Denn vom Fernsehen genutzte Zeitzeugen zur Beglaubigung audiovisueller Darstellungen unterliegen selbst Transformationsprozessen; so stellt Keilbach fest: die „Schilderungen [der Zeitzeugen] von vergangenen Ereignissen und ihre körperliche Präsenz fungieren in den Fernsehsendungen inzwischen längst als formale Verfahren zur Authentifzierung der Geschichtsdarstellung und Affizierung der Zuschauer.“ (S. 147)  Tatsächlich „verschiebt sich [ihre Funktion] von der Beglaubigung der Fakten zur Affizierung der Zuschauer und der Bildungsanspruch der Sendungen (historische Aufklärung) wird durch das Ziel der emotionalen Beteiligung überlagert.“ (S 142) Und Keilbach kommt dabei zu dem Ergebnis: „Aktuelle Geschichtsdokumentationen legen sich daher oft nicht auf eine eindeutige Haltung ihren Zeitzeugen gegenüber fest.
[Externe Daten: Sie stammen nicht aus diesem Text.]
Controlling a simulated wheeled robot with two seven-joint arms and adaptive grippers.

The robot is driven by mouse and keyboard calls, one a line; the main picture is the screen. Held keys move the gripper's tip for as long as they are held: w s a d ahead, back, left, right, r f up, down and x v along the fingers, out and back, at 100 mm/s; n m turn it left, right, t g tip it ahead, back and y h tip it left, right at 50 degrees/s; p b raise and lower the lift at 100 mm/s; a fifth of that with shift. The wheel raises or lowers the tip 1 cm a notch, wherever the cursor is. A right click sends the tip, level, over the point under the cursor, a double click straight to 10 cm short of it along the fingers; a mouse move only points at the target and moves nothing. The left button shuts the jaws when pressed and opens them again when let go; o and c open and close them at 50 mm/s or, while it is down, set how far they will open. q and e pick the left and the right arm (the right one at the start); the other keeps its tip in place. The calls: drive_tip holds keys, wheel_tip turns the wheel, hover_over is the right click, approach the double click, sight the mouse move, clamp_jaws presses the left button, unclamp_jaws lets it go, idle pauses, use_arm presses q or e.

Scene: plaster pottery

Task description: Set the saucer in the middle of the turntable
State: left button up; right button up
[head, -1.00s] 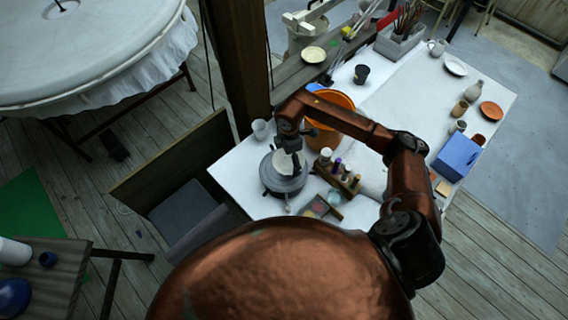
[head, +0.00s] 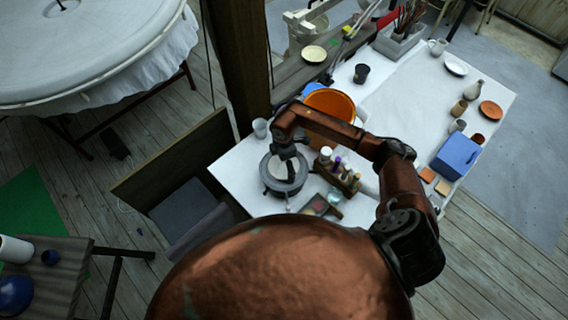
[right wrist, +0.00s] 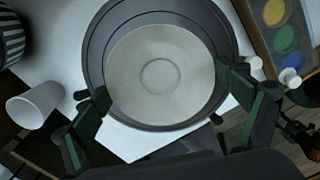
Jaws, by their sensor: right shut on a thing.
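The pale round saucer (right wrist: 158,75) lies between the two green-black fingers of my right gripper (right wrist: 162,84) in the right wrist view, with the fingers at its rim on opposite sides. In the head view my right gripper (head: 286,153) is above the turntable (head: 285,189), and the saucer (head: 279,168) is partly hidden by the gripper. I cannot tell whether the saucer touches the turntable. My left gripper is out of view.
An orange bucket (head: 337,101) and a wooden rack of bottles (head: 345,182) stand close to the turntable. A white cup (head: 260,128) is at its upper left. A paint palette (head: 317,206) lies at lower right. A blue box (head: 457,154) is farther right.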

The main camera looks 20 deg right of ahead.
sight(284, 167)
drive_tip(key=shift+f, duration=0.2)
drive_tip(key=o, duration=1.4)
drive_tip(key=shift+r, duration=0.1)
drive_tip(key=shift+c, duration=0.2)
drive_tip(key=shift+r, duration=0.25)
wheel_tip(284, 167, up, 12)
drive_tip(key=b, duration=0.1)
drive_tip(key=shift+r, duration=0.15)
Vielmehr übernehmen sie je nach argumentativer Notwendigkeit die Statements mal affirmativ oder distanzieren sich von ihnen.“ (S. 212)

Keilbach rekurriert mit dieser Feststellung auf neuere medientheoretische Ansätze wie etwa von Francesco Casetti und Roger Odin, die mit ihrer Unterscheidung in ein Paläo- und Neo-Fernsehen gerade die mediale Eigendynamik zu charakterisieren versuchen und d.h. auch den Funktionswandel des Mediums Fernsehen. Diesen zu analysieren scheint unerlässlich, um den Umgang des Fernsehens mit Zeitzeugen überhaupt beurteilen zu können, wie die Autorin herausstellt.

Leider ist es als Leser nicht immer ganz leicht, in dem von ihr analysierten Material den Überblick zu behalten. Ein ausführlicher, kommentierter filmographischer Anhang, der die behandelten und z.T. gerade auch eher unbekannten Fernsehproduktionen übersichtlich vorstellt, hätte dieses Buch daher sinnvoll ergänzen (und der Verlag das hohe Argumentationsniveau der Autorin unterstützen) können.

Nichtsdestotrotz leistet das vorliegende Buch einen wertvollen Beitrag zur erinnerungskulturellen Debatte der letzten Jahre: Judith Keilbachs Arbeit bietet erstmals ein wichtiges analytisches Instrumentarium zur Analyse historischer Ereignisse im Fernsehen, bei denen Zeitzeugen zu Wort kommen und sich die Frage der Glaubwürdigkeit stellt.